Neste sentido, apoiar-se em Wallon para pensar a Psicopedagogia é construir uma visão humanizada sobre o processo de desenvolvimento dos seres humanos, baseada numa lógica de movimento e não de fixações. Compreender a pessoa integral e completa, ou seja, a partir de suas relações sociais e da integração de seus conjuntos funcionais: motor, cognitivo e afetivo, é o ponto de partida para definir os valores e os caminhos singulares a serem desenvolvidos no atendimento psicopedagógico.

Após esse traçado introdutório, onde afirmou-se duas grandes tarefas imprescindíveis à Psicopedagogia - a importância de se pensar a afetividade estabelecendo vínculos e de se contextualizar o paciente respeitando sua integralidade e singularidade - é importante destrinchar outros conceitos relevantes trazidos pelo pensamento walloniano.

 

As Etapas da Psicogênese segundo Wallon

Para o autor a aprendizagem é um processo não linear, que se caracteriza por uma relação dialética, de oscilações entre a afetividade e a inteligência. E que também "apresenta movimentos que implicam integração, conflitos e alternâncias na predominância dos conjuntos funcionais" (Ferreira & Acioly-Régner, p. 29).

Este fenômeno ocorre constantemente em todo o processo de desenvolvimento do indivíduo e que é definido por cinco estágios:

1º estágio - impulsivo-emocional (0 - 1 ano): predominantemente afetivo, onde a expressão se dá por meio dos movimentos corporais, do contato corporal e do toque. Nesta etapa a interação com o ambiente se dá pela fusão com o outro, através do toque, do tato e da segurança do embalo;

2º estágio - sensório-motor e projetivo (1 - 3 anos): predominantemente cognitivo, caracterizado pela relação intensa do sujeito com os objetos. Nesta etapa é fundamental que a criança tenha a maior quantidade possível de experiências em diferentes espaços e situações diversificadas, pois a partir daqui iniciará o processo de diferenciação entre os objetos e vivências;

3º estágio - personalismo (3 - 6 anos): predominantemente afetivo, caracterizado pelo estágio em que a criança descobre que é diferente do outro. Nesta etapa é importante que a criança vivencie experiências que possibilitem o exercício da escolha e do convívio com outras idades.

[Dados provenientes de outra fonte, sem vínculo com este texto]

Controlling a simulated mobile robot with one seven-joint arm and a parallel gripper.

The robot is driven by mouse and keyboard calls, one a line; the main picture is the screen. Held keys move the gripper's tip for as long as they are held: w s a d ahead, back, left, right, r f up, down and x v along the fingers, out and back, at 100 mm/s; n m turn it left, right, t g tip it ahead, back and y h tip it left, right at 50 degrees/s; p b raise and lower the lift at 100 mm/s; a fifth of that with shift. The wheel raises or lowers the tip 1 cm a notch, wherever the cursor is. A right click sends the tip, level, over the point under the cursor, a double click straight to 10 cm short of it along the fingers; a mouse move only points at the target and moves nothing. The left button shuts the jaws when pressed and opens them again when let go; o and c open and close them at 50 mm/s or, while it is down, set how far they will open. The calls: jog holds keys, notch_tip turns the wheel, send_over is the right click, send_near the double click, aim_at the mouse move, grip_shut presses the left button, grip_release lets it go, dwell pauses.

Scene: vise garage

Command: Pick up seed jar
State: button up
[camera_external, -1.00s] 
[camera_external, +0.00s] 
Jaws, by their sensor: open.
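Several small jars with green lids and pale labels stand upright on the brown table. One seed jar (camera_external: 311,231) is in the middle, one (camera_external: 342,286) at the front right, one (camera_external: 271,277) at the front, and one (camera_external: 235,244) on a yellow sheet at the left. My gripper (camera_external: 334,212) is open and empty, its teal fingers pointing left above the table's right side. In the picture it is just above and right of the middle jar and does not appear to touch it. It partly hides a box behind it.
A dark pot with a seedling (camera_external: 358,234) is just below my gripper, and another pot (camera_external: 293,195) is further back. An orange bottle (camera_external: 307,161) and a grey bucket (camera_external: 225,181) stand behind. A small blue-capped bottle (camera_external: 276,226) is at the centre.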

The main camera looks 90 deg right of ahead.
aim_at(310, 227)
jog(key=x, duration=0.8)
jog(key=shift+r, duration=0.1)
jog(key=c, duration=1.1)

Ao psicopedagogo ou educador, é desejável que as intervenções privilegiem a expressão destas diferenças identificadas pela criança;

4º estágio - categorial (6 - 11 anos): predominantemente cognitivo, é o estágio em que as diferenças com o outro ficam mais intensas e nítidas. Nesta etapa as diferenças e as semelhanças entre objetos, imagens, conceitos e ideias passam a ser bastante explorados. No sentido educacional, ou psicopedagógico, é interessante ofertar grande variedade de experiências afetivas, que desenvolvam sentimentos e valores que favoreçam a continuidade dessas descobertas;

5º estágio - puberdade e adolescência (11 anos em diante): predominantemente afetivo, onde prevalece o desejo de se diferenciar e ganhar autonomia. Nesta etapa os valores e os sentimentos próprios ficam em evidência por meio dos confrontos e da autoafirmação. Dentro do trabalho psicopedagógico é importante criarmos espaço de expressão e discussão sobre essas diferenças e descobertas, propondo relações de respeito mútuo e solidariedade. Atividades mais elaboradas também são bem-vindas, visto que neste estágio já se apresenta a noção de reversibilidade, de análise e de síntese.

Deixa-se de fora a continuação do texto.